Detailed information about a project’s objectives, roles, responsibilities, timelines and outlines should be shared in writing. Make sure that this information is stored in a place that every team member can access, such as a cloud-based collaboration tool, shared document system, wiki, etc.

Send an email to the team member directing their attention to the shared content. In your message, summarize the information that pertains to their task or assignment. Make sure that your message is clear, brief and easy to read. Use short paragraphs, bullet points, color and boldface to draw their attention to key information about their assignments, tasks and deadlines. For instance, highlighting deadline dates in bold, red text makes it hard to miss. Ask them to send a reply to indicate that they have received and read the message, and to make notes about any questions that they may have.

It’s difficult to check someone’s comprehension of the message in an email conversation, so follow up with a phone call.

Step 2: Discuss Details Over the Phone

Many people, millennials in particular, don’t like talking on the phone. They will text, email, message, chat… basically, they will use any method to avoid making a phone call. Nevertheless, the phone is still the best method (other than face-to-face) to check that you and your teammate are in agreement. Being able to hear the tone and inflections in your teammate’s voice will help you to identify whether there is a problem or if they’re struggling in a particular area.

The main purpose of the follow-up phone call is to make sure that your teammate has fully understood their assignment, the tasks involved, when it is due, and that they have the resources (skills, tools and knowledge) to carry it out. People often don’t like to admit that they don’t understand a process or how to use certain software applications — they assume that they can “look it up” later or possibly fake their way through it. They don’t consider the problems that can occur if they’re working in a shared application that they don’t understand how to use, or the impact to the team’s timeline while they get up to speed.

It will save a great deal of time, stress and pain if you can identity these types of skill gaps up front. This will allow you to reassign those tasks and quickly address any other details that need to be hashed out.

The following are a few pointers to keep in mind for your phone call:

  • Make sure that it’s a two-way conversation. Don’t simply recap the points made in your email message while your team member listens in silence. Ask them to paraphrase to you the project’s objectives and details, and encourage them to share their ideas and insights.
  • Let them do most of the talking. Ask open-ended questions to get them actively involved in the conversation (e.g., What are your thoughts about…? How do you see this happening?).
  • Ask how they think their tasks should be prioritized, and how they would approach certain tasks (especially the ones where you’re unsure about their abilities or they have struggled with in the past). This will help you to verify whether they have the skills necessary to perform the tasks.
  • Ask them what challenges might stand in the way of them completing their task on time, and what resources they may need from you.

Step 3: Schedule Regular Check-ins

Once you’re feeling fairly confident that your team member understands his or her role in the project and what’s expected of them, break their assignments into smaller milestones and make them accountable for daily and/or weekly deadlines.

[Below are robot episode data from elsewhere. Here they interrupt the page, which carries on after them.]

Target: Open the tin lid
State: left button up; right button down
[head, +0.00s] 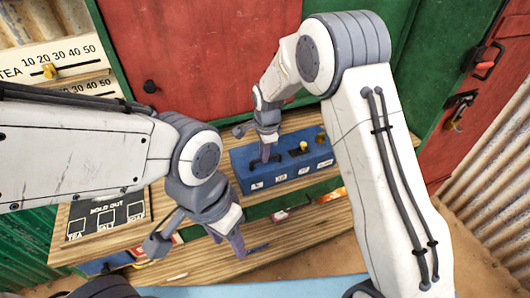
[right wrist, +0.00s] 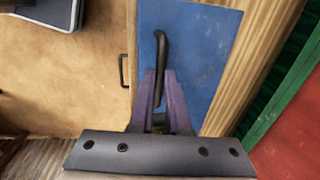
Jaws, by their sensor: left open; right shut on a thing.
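The blue tin (head: 318,160) stands on the wooden counter in the middle of the head view, with small white labels along its front. Its blue top also fills the middle of the right wrist view (right wrist: 205,50). A black curved handle (right wrist: 162,48) stands on that top. My right gripper (head: 265,154) is above the left part of the tin. In the right wrist view, its purple fingers (right wrist: 163,85) are shut on the handle's lower part, partly hiding it. The lid looks closed. My left gripper (head: 198,240) is open and empty, in front of the counter and left of the tin.
A yellow knob (head: 304,147) sits on the tin's top. A "SOLD OUT" board (head: 108,214) lies on the counter at left. Number scales (head: 62,62) stand at the back left. A red panel (head: 200,50) closes the back.

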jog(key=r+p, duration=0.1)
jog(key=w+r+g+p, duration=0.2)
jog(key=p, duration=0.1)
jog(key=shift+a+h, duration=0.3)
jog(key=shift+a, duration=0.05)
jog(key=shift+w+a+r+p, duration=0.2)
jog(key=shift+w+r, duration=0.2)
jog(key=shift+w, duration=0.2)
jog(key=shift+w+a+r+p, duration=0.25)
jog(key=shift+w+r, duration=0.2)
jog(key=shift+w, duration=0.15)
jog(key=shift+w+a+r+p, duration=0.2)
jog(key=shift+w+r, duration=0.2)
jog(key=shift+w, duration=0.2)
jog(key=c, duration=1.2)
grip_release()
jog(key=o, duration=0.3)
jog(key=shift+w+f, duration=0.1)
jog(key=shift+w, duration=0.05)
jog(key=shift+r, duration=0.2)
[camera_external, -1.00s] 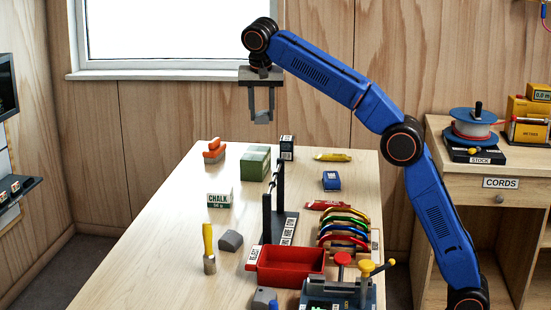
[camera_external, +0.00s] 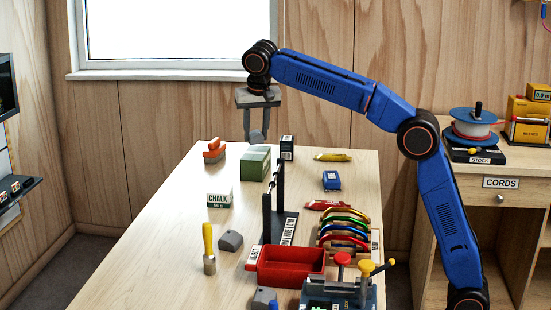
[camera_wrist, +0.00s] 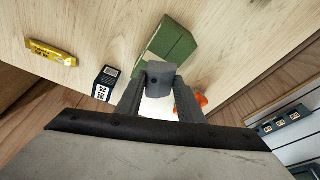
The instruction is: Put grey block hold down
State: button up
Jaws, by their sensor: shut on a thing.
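My gripper (camera_external: 258,133) is shut on a grey block hold (camera_external: 257,136) and holds it above the far part of the table (camera_external: 150,262). In the wrist view the grey block hold (camera_wrist: 161,74) sits between the two fingertips, with a dark hole in its face. In that view it covers part of a green box. Another grey block (camera_external: 231,240) lies on the table near the chalk box, and a further grey piece (camera_external: 264,299) lies at the near edge.
Below the gripper stand a green box (camera_external: 256,163), an orange and grey piece (camera_external: 214,152) and a dark labelled block (camera_external: 287,147). A black stand (camera_external: 268,215), red tray (camera_external: 290,277) and chalk box (camera_external: 219,198) are nearer. The table's left side has free room.

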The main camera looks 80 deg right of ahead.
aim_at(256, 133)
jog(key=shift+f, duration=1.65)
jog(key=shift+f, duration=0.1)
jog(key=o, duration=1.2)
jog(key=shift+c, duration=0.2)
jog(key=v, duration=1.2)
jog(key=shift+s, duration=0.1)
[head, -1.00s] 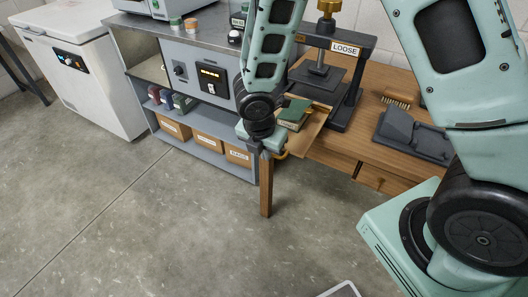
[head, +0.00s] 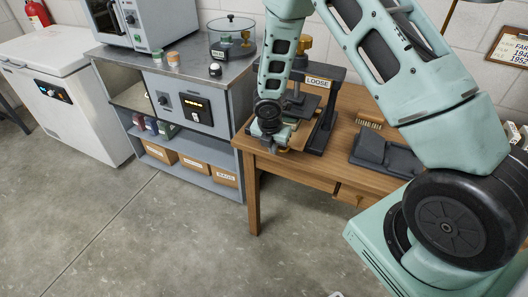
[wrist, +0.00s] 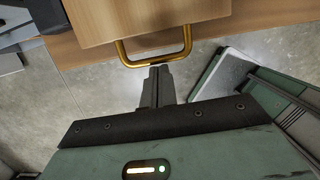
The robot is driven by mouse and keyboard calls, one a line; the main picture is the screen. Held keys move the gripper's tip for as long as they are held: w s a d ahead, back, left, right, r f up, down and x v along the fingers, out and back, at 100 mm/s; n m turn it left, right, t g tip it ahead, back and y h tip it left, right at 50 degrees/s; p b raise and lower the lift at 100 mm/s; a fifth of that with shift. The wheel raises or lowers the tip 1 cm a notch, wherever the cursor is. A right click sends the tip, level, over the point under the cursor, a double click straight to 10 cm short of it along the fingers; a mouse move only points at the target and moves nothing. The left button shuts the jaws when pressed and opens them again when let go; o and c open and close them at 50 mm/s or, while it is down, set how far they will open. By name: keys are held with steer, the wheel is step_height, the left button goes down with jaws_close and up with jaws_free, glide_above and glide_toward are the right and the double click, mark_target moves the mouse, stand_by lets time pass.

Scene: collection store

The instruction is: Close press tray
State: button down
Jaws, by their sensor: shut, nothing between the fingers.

Schedule regular check-ins to ensure that they’re progressing toward their milestones on schedule. Use a variety of communication methods, for instance, a quick daily text message to see what they’re working on that day, semi-weekly emails to see if they’re hitting their milestones, and a weekly phone call to talk through problems and to see if there are additional resources that you can provide.

If you get the sense that they’ve run into difficulties, consider a video call where you can see each other’s facial expressions. Most video conferencing applications also allow you to share screens so that you can walk them through a process or have them show you how they’re using an application. By observing their reactions during the conversation, you may be able to get a better sense of whether they’re stressed out, unconcerned, or feeling positive about their progress.

Don’t Let Team Communication Gaps Kill Performance

This approach admittedly requires more time and effort on your part. But left unchecked, communication problems will lead to poor overall team performance, low team morale, conflict among team members and missed goals. Using these steps may help you to establish a more effective way to communicate with the individual in question, and will help to identify the skill gaps that are impacting the team’s performance.

If, despite your best efforts, the person continues to be a poor performer, make sure that all of your communications are well documented and that your manager is looped in. Try to ensure that one chronically poor performer doesn’t minimize the entire team’s value and contributions from management’s point of view.